Your objective: Identify the lines that contain the string "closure" and copy all of them.

Input material:

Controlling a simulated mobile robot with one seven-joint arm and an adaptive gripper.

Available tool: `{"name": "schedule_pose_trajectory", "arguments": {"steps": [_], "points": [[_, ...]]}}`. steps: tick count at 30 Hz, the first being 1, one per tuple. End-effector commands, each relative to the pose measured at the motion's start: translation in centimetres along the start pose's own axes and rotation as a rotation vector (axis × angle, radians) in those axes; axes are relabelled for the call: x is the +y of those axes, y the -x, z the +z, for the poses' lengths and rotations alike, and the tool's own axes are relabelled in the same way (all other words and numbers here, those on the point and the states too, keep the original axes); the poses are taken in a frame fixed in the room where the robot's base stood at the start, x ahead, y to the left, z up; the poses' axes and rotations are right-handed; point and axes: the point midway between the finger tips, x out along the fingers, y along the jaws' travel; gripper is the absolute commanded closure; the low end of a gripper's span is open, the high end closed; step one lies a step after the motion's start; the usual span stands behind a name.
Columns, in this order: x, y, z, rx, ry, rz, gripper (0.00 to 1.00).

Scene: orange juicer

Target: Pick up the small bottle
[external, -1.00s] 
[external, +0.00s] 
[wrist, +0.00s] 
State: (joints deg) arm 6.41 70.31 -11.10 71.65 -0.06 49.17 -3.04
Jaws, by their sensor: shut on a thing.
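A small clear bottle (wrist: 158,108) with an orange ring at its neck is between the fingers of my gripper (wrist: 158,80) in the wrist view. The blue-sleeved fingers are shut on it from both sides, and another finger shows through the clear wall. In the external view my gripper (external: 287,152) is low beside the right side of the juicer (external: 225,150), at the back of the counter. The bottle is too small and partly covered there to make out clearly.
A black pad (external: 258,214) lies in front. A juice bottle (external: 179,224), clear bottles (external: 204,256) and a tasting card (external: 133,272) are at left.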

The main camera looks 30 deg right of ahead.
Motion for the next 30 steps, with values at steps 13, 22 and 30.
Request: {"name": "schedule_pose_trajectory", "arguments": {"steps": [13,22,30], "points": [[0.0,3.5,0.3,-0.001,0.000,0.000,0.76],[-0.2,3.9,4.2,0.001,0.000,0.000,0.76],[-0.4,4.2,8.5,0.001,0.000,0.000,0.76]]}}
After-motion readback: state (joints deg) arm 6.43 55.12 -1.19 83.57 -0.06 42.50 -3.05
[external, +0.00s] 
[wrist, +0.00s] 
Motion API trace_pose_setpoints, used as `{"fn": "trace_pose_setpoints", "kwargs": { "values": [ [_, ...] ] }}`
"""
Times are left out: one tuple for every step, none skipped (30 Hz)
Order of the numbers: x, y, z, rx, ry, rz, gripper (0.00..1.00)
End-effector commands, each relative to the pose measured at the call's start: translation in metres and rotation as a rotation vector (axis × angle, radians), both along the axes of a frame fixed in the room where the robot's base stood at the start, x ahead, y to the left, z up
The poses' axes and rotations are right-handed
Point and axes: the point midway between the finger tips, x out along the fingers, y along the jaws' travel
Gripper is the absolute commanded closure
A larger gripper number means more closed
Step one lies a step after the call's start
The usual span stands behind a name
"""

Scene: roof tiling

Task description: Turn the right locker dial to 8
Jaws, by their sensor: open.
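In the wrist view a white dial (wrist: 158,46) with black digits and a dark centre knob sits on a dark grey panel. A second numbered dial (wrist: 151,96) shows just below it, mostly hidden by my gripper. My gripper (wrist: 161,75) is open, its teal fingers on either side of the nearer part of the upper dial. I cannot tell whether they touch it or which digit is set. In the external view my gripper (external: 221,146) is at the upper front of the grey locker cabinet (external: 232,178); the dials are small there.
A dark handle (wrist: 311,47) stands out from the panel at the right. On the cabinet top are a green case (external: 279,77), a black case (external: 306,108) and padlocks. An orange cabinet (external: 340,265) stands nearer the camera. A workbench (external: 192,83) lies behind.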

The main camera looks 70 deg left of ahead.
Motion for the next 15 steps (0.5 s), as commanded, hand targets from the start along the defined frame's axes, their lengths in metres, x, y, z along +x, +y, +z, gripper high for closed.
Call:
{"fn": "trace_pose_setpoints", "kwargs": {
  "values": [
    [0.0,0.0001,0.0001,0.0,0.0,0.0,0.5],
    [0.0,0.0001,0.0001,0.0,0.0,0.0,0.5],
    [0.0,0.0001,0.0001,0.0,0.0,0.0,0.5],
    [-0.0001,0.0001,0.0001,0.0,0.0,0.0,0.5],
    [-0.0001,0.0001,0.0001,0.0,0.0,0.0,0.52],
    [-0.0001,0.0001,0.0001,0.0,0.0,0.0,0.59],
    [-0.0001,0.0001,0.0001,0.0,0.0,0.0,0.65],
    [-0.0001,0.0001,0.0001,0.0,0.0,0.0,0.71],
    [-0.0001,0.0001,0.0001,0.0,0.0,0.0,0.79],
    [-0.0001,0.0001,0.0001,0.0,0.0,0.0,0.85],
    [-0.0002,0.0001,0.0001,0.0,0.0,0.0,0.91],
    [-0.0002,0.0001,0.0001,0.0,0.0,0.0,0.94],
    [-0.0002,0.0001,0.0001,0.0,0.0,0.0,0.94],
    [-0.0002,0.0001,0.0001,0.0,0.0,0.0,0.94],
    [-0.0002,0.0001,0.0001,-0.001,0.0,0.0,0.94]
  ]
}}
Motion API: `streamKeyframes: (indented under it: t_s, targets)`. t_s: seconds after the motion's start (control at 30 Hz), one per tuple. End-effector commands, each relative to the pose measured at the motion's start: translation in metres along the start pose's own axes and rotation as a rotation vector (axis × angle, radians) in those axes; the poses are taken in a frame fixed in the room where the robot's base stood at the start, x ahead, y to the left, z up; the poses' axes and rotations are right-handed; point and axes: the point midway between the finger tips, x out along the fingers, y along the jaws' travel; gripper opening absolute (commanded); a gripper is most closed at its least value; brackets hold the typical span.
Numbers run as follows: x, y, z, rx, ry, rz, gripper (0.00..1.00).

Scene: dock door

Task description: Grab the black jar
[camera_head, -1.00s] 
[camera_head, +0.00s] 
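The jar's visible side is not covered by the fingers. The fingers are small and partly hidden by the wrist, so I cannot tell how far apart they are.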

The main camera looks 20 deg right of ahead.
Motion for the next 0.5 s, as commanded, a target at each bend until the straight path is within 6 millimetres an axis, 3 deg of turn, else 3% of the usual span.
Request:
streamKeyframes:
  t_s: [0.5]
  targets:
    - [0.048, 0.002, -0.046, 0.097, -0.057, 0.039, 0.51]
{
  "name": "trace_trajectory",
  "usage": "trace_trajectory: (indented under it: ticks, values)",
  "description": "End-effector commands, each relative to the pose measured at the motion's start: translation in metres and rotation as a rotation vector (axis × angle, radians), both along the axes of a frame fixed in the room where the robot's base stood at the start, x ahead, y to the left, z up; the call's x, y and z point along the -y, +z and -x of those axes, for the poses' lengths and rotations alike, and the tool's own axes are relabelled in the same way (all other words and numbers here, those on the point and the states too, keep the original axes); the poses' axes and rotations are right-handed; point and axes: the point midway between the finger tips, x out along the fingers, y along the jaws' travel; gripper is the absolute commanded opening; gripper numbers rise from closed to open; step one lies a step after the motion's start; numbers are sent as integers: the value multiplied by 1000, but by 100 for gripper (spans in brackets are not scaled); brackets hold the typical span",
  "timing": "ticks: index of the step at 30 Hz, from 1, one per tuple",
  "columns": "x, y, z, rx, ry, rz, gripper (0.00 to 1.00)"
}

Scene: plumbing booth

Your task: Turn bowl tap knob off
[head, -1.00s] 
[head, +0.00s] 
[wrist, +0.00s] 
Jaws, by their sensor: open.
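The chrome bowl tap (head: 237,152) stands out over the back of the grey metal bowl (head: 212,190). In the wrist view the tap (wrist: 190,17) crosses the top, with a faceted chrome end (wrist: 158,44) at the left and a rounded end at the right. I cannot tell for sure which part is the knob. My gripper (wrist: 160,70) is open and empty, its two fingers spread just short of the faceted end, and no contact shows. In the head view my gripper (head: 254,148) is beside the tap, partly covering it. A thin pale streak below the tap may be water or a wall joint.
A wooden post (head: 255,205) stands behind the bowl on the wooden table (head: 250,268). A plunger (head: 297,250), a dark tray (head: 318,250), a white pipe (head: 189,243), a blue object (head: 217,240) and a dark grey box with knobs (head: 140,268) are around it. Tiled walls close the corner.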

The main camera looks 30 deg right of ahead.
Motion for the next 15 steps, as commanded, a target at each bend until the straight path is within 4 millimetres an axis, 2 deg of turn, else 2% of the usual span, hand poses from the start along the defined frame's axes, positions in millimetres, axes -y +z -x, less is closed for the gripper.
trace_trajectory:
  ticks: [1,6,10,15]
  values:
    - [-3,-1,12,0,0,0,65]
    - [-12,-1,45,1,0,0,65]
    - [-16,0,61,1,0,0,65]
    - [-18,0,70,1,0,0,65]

Answer in full:
Available tool: `{"name": "schedule_pose_trajectory", "arguments": {"steps": [_], "points": [[_, ...]]}}`. steps: tick count at 30 Hz, the first being 1, one per tuple. End-effector commands, each relative to the pose measured at the motion's start: translation in centimetres along the start pose's own axes and rotation as a rotation vector (axis × angle, radians) in those axes; axes are relabelled for the call: x is the +y of those axes, y the -x, z the +z, for the poses' lengths and rotations alike, and the tool's own axes are relabelled in the same way (all other words and numbers here, those on the point and the states too, keep the original axes); the poses are taken in a frame fixed in the room where the robot's base stood at the start, x ahead, y to the left, z up; the poses' axes and rotations are right-handed; point and axes: the point midway between the finger tips, x out along the fingers, y along the jaws' travel; gripper is the absolute commanded closure; the low end of a gripper's span is open, the high end closed; step one lies a step after the motion's start; the usual span stands behind a name.
Gripper is the absolute commanded closure

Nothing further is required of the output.